— Begin DATA EXCERPT —

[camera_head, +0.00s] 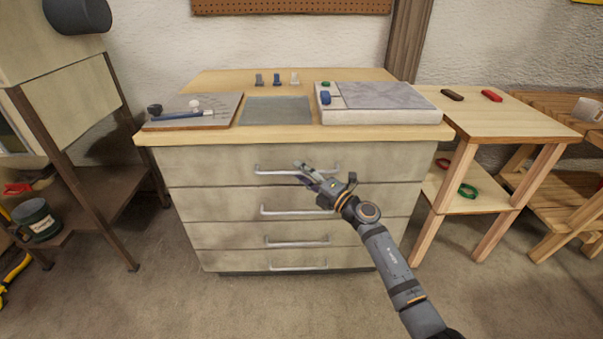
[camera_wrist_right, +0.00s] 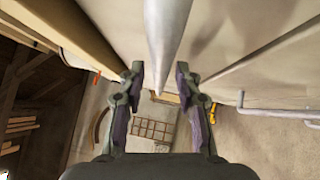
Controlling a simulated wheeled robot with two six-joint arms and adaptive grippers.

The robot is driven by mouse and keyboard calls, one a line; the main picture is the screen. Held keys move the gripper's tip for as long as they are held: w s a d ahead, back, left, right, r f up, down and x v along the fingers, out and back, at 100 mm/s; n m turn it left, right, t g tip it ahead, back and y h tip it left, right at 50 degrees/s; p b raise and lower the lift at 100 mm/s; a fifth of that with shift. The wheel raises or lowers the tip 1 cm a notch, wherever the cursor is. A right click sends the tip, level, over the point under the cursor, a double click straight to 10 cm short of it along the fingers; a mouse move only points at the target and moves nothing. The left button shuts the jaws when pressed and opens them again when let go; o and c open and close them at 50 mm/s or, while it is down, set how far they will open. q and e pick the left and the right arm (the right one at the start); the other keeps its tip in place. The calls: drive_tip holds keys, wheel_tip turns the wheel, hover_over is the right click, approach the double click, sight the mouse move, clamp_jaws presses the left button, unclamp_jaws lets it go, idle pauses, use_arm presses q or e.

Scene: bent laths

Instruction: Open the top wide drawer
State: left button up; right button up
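The top wide drawer (camera_head: 215,165) is in the wooden cabinet just under the worktop, and its front looks flush with the drawers below. Its silver bar handle (camera_head: 270,172) also shows in the right wrist view (camera_wrist_right: 166,30), running down towards the gap between my fingers. My right gripper (camera_head: 304,174) is at the middle of this handle. In the right wrist view, my right gripper (camera_wrist_right: 159,80) has its two fingers apart, with the bar's end in view between the tips. I cannot tell whether either finger touches the bar. My left gripper is not in view.
More drawers with bar handles (camera_head: 297,211) lie below. The worktop holds a board with tools (camera_head: 190,112) and a grey-topped box (camera_head: 385,105). A wooden side table (camera_head: 500,118) stands at right and a shelf rack (camera_head: 90,180) at left. The floor in front is clear.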

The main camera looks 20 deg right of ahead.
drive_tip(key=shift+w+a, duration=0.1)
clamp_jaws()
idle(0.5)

— End DATA EXCERPT —

__WHAT IS ASKED__. Write out every line above exactly as it is, leaving out the pictures.

__RESULT OF THE TASK__.
[camera_head, +0.00s] 
[camera_wrist_right, +0.00s] 
Controlling a simulated wheeled robot with two six-joint arms and adaptive grippers.

The robot is driven by mouse and keyboard calls, one a line; the main picture is the screen. Held keys move the gripper's tip for as long as they are held: w s a d ahead, back, left, right, r f up, down and x v along the fingers, out and back, at 100 mm/s; n m turn it left, right, t g tip it ahead, back and y h tip it left, right at 50 degrees/s; p b raise and lower the lift at 100 mm/s; a fifth of that with shift. The wheel raises or lowers the tip 1 cm a notch, wherever the cursor is. A right click sends the tip, level, over the point under the cursor, a double click straight to 10 cm short of it along the fingers; a mouse move only points at the target and moves nothing. The left button shuts the jaws when pressed and opens them again when let go; o and c open and close them at 50 mm/s or, while it is down, set how far they will open. q and e pick the left and the right arm (the right one at the start); the other keeps its tip in place. The calls: drive_tip holds keys, wheel_tip turns the wheel, hover_over is the right click, approach the double click, sight the mouse move, clamp_jaws presses the left button, unclamp_jaws lets it go, idle pauses, use_arm presses q or e.

Scene: bent laths

Instruction: Open the top wide drawer
State: left button up; right button up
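The top wide drawer (camera_head: 215,165) is in the wooden cabinet just under the worktop, and its front looks flush with the drawers below. Its silver bar handle (camera_head: 270,172) also shows in the right wrist view (camera_wrist_right: 166,30), running down towards the gap between my fingers. My right gripper (camera_head: 304,174) is at the middle of this handle. In the right wrist view, my right gripper (camera_wrist_right: 159,80) has its two fingers apart, with the bar's end in view between the tips. I cannot tell whether either finger touches the bar. My left gripper is not in view.
More drawers with bar handles (camera_head: 297,211) lie below. The worktop holds a board with tools (camera_head: 190,112) and a grey-topped box (camera_head: 385,105). A wooden side table (camera_head: 500,118) stands at right and a shelf rack (camera_head: 90,180) at left. The floor in front is clear.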

The main camera looks 20 deg right of ahead.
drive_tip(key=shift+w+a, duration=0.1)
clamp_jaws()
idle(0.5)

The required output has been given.